2007-09-26 18:31:56 · 2 answers · asked by Anonymous in Arts & Humanities History

2 answers

In the first place Britian wasn't "protecting" the colonies, they could protect themselves as they had been doing for years without the help of the british against the frontier Indians and, as for the French, they were all through many years before and, were more or less allies by now, the history book didn't have to tell us that.

And, Fairness to pay taxes to king George? the taxes were two thirds of what a person made. That's right, a caner making three chairs owed King George two chairs, a brewer that made three barells of beer owed King George two barells.
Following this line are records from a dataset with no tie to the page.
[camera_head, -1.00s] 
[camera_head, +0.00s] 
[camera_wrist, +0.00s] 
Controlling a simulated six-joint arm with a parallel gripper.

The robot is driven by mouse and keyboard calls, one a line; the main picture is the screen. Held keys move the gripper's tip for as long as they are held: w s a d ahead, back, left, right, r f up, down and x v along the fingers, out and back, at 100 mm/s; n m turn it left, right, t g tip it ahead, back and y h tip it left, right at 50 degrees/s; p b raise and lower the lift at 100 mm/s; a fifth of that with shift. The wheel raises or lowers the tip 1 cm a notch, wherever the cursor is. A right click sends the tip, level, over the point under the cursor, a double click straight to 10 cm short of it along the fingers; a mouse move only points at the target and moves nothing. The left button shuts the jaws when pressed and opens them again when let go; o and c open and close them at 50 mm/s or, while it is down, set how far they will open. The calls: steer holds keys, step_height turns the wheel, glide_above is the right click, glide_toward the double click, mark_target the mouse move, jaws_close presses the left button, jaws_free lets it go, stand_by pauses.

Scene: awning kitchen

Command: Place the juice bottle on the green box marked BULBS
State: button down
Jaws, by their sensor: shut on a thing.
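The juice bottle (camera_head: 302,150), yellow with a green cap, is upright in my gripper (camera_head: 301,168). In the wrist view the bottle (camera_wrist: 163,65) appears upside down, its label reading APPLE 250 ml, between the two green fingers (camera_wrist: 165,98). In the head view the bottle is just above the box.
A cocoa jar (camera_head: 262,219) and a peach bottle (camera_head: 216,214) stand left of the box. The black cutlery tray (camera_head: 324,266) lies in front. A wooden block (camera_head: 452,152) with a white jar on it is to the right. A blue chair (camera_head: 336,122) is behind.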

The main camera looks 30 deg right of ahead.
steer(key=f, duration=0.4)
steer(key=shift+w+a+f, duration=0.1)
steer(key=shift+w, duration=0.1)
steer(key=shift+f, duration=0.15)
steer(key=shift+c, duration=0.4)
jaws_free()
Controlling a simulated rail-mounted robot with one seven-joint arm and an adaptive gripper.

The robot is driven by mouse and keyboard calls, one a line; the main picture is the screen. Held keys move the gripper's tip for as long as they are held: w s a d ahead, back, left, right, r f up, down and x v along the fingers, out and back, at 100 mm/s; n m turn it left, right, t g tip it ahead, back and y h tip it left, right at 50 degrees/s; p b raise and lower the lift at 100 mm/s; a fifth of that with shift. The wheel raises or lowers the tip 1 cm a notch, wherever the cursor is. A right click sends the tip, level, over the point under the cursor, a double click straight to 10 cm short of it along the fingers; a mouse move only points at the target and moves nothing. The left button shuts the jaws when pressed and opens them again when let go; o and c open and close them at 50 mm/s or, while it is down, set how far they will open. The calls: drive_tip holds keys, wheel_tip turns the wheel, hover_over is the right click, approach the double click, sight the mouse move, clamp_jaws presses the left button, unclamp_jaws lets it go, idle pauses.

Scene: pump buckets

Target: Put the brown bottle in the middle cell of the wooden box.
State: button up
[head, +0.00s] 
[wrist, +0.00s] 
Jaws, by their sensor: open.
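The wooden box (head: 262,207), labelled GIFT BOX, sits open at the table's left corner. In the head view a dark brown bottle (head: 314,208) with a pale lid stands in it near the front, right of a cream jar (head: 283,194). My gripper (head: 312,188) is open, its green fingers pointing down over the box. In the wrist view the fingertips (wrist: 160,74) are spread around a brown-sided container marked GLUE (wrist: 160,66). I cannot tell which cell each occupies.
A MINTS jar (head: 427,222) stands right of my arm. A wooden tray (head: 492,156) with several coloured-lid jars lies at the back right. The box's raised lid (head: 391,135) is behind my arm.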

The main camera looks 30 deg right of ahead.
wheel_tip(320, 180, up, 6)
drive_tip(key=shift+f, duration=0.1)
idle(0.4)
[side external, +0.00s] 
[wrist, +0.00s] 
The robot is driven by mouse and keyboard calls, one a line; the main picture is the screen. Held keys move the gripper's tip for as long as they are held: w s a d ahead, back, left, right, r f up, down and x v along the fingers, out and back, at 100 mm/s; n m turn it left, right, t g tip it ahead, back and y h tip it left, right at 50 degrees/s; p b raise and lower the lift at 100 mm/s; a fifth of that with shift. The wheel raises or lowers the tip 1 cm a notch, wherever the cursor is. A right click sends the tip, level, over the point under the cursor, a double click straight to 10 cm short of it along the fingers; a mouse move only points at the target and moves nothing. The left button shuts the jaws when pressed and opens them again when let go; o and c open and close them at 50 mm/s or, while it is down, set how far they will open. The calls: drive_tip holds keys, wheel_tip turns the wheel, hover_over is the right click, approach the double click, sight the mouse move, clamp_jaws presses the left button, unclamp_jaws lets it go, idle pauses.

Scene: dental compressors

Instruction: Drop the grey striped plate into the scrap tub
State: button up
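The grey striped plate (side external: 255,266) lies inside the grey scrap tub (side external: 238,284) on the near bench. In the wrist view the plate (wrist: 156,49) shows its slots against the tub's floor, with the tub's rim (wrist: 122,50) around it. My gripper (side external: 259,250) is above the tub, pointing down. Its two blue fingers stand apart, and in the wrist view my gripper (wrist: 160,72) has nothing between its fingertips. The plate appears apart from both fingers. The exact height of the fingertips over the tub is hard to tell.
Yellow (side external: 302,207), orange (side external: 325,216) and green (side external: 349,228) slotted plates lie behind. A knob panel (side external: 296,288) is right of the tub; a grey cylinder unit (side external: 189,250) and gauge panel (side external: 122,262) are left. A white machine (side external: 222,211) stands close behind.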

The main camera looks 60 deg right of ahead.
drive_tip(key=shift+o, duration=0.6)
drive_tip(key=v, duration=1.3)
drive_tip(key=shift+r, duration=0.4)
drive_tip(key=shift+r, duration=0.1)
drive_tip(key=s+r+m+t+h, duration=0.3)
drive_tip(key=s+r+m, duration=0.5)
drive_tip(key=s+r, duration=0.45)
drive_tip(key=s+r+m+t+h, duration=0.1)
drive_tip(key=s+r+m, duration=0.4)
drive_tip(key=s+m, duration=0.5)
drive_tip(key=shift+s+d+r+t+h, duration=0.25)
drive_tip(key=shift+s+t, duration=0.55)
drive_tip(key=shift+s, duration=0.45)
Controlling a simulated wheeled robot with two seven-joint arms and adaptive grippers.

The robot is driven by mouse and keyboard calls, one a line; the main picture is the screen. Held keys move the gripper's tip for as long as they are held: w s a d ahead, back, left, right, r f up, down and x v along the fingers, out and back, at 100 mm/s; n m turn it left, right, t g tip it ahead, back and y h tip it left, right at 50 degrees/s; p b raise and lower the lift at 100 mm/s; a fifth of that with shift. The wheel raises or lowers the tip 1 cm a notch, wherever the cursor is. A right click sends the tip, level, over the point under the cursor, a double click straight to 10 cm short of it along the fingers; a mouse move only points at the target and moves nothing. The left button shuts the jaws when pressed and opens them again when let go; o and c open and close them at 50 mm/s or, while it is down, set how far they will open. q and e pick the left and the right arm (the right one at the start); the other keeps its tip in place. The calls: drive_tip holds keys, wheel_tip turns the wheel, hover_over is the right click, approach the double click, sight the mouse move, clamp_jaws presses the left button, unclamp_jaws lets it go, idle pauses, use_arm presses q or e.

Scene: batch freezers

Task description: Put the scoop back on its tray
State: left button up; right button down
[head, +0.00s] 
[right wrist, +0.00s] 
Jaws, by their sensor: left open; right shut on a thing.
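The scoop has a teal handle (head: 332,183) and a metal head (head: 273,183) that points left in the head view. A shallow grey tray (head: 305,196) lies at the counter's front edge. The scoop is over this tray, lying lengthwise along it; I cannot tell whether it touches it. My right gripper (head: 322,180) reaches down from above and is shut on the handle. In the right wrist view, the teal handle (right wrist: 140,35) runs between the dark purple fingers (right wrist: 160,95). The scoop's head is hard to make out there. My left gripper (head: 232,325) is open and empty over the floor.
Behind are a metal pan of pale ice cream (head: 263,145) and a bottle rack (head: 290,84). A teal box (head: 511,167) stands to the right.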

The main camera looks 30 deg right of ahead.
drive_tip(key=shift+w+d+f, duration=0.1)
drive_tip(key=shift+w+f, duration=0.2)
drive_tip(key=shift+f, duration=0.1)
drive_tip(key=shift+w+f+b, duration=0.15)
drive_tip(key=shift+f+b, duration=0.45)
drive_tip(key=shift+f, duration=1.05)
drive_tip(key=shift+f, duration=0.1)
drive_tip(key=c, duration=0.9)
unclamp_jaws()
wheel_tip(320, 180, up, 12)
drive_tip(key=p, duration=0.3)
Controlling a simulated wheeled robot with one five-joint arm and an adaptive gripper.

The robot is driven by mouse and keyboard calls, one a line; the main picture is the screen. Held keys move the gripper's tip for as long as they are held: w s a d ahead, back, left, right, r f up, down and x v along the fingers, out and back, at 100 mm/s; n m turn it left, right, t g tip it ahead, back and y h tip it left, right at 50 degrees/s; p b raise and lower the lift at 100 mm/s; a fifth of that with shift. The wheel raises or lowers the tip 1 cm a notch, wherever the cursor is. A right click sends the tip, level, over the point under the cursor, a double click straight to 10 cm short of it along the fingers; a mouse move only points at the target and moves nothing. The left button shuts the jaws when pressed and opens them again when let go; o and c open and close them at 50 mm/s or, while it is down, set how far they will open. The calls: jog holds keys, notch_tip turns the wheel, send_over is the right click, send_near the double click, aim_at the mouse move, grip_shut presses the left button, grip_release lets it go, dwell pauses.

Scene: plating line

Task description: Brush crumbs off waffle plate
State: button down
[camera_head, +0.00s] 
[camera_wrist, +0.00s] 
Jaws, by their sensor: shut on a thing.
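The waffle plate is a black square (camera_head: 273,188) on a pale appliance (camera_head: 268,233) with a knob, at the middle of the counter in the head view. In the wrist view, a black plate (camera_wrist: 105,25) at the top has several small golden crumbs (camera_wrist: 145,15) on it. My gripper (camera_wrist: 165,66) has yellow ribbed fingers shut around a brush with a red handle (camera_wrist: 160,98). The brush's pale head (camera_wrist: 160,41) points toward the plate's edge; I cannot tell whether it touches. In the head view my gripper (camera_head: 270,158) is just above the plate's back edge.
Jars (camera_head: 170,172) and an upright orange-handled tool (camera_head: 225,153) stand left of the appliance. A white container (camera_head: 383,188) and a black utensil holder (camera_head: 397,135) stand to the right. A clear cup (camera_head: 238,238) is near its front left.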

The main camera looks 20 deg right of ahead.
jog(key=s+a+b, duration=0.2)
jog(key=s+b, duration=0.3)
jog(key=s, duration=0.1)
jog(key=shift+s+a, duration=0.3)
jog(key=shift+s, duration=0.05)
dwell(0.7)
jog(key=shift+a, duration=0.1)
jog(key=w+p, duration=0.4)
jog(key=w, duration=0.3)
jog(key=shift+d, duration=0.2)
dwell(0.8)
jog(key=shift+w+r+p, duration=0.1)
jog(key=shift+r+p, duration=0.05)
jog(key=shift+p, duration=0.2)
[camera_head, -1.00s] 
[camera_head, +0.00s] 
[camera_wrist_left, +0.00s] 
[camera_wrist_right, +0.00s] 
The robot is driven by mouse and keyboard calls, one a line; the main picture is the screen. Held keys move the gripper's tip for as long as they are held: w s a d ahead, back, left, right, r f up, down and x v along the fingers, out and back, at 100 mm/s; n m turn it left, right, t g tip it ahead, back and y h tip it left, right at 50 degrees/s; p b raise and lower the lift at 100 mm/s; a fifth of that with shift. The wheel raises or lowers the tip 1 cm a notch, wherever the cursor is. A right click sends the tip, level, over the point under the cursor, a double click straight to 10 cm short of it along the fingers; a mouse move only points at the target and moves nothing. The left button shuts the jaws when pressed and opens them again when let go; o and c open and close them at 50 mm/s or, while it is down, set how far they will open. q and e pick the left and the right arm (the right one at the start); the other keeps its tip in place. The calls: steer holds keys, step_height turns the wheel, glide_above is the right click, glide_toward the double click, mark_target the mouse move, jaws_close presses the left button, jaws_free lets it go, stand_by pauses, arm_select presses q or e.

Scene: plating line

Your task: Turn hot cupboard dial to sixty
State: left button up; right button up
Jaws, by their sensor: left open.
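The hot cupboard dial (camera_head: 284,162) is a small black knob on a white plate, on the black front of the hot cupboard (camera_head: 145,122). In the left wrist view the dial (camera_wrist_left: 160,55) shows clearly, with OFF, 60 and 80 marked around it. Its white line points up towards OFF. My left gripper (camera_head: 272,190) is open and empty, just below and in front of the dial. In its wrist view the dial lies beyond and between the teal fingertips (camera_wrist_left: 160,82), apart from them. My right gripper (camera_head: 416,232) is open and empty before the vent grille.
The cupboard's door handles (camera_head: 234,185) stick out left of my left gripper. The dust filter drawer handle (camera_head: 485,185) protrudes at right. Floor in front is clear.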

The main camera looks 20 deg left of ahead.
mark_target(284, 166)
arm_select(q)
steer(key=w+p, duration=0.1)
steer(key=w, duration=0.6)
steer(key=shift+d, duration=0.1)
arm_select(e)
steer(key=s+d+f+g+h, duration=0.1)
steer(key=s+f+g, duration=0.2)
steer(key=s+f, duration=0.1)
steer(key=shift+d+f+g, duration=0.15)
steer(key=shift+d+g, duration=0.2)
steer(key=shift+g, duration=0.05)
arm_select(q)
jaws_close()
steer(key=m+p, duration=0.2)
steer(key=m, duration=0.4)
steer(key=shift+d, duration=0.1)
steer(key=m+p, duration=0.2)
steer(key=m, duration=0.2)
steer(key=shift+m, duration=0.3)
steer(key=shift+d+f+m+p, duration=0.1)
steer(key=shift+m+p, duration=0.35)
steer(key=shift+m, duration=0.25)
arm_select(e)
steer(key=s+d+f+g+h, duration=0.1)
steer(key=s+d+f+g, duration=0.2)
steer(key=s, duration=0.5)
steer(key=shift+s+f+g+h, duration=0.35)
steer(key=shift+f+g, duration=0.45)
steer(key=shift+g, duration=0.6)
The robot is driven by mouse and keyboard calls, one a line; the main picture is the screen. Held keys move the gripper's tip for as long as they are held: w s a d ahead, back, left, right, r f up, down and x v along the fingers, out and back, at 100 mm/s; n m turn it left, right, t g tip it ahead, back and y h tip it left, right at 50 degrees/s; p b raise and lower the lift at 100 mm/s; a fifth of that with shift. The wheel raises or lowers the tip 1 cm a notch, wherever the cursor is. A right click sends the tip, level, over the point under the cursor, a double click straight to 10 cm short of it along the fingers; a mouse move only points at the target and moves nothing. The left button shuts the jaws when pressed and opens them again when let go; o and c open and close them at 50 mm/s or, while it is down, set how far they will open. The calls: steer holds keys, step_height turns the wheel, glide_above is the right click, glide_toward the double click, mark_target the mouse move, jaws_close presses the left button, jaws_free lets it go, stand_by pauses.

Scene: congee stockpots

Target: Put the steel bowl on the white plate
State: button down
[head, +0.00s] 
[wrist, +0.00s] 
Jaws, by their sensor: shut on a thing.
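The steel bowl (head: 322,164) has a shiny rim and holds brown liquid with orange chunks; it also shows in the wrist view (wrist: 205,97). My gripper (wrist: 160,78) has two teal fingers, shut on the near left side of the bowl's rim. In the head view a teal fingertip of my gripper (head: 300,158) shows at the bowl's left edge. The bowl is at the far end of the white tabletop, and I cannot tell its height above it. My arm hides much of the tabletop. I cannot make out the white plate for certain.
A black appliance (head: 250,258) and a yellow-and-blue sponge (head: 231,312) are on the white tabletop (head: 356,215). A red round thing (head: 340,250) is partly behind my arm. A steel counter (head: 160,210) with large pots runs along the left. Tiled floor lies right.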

This is where the Boston tea party came in.
A simple farmer had to camp out several of the Kings men and feed them, whether he had enough to feed his family or not, he was required to feed them and bed them, that was the law. When they left, it was usually with some of the farmers livestock also, the history books don't tell you that either, do they?

A farmer in the winter months came near starving with his family but, that didn't matter to the British, he could be charge with subversion if he didn't comply, whether he could or not, he had to, even at the risk of his family.

The British were cruel Task masters, they had a cruel distaste for the Colonies for leaving England and setting up shop, you could say, in the coloies, away from "the motherland"

So, yes, there is a lot the history books don't tell, like the hundreds of Colony prisoners of war taken and put aboard prison ships off the harbor in Boston, to teach them a lesson, in the winter, and, simply forgotten, months later when the crying for help stopped, the ship was towed to sea and sank. This was the cruelty of the British toward the Colonists.

Books were never written about the cuelty of the colonists from the British, it's forgotten now. But, to remember our freedom and how we got it, we must remember how we got it and who won it for us, "Lest we forget" it's funny but, the great man who coined that phrase, Sir Winston Churchill, was British.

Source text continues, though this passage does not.